## Task details
Among the following entries, count the lines that contain "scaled" and report only the result.

━━ Task inputs ━━

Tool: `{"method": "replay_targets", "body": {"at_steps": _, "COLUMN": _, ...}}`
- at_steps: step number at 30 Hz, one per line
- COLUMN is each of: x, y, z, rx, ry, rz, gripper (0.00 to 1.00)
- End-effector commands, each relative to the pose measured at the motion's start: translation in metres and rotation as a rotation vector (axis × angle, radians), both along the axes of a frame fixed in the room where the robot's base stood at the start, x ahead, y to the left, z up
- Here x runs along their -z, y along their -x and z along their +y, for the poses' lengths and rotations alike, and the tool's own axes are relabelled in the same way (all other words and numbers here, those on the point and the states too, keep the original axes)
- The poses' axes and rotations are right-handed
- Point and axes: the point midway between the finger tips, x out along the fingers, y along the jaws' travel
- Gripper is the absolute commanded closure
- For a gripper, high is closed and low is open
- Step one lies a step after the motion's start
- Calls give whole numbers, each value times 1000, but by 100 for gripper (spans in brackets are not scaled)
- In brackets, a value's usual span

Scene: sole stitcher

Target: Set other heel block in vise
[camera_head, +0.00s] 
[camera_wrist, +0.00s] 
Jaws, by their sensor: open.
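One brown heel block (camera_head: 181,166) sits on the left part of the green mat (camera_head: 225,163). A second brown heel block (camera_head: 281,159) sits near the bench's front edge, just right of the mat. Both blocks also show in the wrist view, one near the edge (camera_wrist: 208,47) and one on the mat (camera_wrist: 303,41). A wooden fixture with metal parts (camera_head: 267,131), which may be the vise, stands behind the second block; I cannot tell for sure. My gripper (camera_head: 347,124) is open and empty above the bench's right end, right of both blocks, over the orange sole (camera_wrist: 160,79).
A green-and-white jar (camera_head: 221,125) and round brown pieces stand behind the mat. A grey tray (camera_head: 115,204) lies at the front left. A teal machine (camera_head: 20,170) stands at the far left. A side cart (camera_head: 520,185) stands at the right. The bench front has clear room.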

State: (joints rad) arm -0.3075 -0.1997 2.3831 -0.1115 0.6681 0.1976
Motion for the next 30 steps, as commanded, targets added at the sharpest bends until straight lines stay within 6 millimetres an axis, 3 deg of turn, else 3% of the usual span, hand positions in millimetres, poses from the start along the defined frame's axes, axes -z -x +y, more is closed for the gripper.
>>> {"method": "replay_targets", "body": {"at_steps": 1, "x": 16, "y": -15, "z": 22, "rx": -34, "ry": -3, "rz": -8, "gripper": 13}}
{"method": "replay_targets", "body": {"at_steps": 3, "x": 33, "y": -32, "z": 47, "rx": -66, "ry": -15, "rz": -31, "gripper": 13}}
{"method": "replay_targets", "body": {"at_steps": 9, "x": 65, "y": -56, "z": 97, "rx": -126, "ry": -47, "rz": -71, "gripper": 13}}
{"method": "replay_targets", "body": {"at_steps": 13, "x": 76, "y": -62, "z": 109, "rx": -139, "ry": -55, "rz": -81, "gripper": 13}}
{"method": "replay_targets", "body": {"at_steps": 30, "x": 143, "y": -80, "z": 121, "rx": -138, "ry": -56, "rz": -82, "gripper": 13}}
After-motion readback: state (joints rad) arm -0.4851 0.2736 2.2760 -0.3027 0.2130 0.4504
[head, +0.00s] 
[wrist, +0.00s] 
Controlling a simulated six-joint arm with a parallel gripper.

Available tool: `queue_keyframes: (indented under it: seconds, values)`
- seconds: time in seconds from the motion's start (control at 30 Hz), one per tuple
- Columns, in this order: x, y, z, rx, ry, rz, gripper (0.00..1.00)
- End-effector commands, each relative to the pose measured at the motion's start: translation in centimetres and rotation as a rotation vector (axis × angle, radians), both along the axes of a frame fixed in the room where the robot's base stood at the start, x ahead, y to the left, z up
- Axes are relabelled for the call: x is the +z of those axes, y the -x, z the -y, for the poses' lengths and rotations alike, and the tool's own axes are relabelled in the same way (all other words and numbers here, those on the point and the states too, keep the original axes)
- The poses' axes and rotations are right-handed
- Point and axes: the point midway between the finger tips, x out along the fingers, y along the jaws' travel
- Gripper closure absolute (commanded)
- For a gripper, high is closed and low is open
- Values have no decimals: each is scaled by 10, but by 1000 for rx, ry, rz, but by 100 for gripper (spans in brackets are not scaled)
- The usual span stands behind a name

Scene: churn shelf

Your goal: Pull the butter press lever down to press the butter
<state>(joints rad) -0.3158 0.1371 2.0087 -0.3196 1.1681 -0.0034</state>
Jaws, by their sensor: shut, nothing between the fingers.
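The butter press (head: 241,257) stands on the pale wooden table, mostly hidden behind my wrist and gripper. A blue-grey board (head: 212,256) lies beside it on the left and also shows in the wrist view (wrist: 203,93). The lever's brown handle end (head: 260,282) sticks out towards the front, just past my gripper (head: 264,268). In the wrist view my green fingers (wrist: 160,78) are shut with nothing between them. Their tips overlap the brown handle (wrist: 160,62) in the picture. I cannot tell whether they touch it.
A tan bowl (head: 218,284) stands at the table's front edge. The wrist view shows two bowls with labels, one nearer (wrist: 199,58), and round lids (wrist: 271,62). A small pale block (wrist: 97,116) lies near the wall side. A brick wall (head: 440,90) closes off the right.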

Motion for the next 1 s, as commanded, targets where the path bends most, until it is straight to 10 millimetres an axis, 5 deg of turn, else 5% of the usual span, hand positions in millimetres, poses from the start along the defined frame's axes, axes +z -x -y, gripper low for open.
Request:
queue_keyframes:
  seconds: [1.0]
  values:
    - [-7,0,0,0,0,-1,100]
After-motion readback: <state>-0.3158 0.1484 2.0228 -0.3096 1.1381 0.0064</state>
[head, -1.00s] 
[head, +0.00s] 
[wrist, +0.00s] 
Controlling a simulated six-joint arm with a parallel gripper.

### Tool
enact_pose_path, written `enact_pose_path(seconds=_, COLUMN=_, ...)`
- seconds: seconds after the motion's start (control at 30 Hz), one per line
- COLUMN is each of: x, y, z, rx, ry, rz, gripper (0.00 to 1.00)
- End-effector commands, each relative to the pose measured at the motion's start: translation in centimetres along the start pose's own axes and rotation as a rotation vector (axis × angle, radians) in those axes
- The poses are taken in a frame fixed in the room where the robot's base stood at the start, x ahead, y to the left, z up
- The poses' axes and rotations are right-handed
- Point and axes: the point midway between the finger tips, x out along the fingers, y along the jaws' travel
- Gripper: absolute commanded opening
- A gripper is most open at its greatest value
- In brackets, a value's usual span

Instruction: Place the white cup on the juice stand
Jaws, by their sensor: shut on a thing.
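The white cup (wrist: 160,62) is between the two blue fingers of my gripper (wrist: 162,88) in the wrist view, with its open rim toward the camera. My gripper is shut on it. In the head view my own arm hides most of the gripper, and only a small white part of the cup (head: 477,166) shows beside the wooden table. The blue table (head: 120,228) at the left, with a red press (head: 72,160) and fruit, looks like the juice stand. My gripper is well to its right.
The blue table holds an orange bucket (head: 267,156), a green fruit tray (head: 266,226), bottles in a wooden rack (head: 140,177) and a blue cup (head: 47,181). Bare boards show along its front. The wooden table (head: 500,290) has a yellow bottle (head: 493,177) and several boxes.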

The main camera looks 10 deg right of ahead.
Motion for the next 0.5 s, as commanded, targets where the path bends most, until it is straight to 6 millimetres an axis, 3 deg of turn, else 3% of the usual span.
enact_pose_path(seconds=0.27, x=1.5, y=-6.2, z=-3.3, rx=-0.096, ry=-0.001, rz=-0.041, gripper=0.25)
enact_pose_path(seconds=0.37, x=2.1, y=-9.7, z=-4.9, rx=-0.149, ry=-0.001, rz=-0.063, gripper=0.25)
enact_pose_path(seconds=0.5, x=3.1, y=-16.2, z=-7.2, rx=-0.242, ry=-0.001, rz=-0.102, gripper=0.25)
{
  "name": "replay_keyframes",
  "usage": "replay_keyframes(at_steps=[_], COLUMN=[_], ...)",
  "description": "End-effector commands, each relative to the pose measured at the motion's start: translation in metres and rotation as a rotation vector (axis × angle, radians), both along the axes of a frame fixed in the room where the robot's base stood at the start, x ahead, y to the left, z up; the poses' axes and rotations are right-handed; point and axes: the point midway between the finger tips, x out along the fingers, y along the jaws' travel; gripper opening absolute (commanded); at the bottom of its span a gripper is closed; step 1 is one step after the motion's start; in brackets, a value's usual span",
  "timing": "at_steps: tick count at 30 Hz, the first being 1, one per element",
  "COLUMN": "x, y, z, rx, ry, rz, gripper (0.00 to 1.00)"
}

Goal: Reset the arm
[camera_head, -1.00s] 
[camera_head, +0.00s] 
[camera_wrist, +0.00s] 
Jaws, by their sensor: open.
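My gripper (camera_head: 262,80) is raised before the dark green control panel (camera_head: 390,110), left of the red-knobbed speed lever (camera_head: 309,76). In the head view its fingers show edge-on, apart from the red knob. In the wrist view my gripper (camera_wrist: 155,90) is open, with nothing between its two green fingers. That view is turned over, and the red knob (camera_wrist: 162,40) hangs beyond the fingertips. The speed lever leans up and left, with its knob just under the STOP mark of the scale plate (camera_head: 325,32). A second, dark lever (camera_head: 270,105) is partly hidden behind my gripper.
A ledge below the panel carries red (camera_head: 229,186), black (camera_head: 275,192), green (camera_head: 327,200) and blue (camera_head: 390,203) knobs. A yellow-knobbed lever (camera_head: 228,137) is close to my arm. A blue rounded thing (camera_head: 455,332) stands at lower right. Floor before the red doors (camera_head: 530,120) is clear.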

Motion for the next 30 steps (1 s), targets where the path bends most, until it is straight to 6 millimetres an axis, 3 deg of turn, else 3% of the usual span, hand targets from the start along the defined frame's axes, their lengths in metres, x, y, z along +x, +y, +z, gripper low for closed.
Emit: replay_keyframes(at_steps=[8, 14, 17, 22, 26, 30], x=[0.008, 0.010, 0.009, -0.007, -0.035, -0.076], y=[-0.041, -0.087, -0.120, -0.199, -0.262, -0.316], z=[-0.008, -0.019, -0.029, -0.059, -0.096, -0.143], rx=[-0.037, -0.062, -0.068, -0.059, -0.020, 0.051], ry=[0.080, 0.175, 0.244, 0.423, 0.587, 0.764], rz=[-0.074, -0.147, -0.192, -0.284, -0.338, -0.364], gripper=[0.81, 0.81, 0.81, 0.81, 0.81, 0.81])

━━━

## Answer to this task
2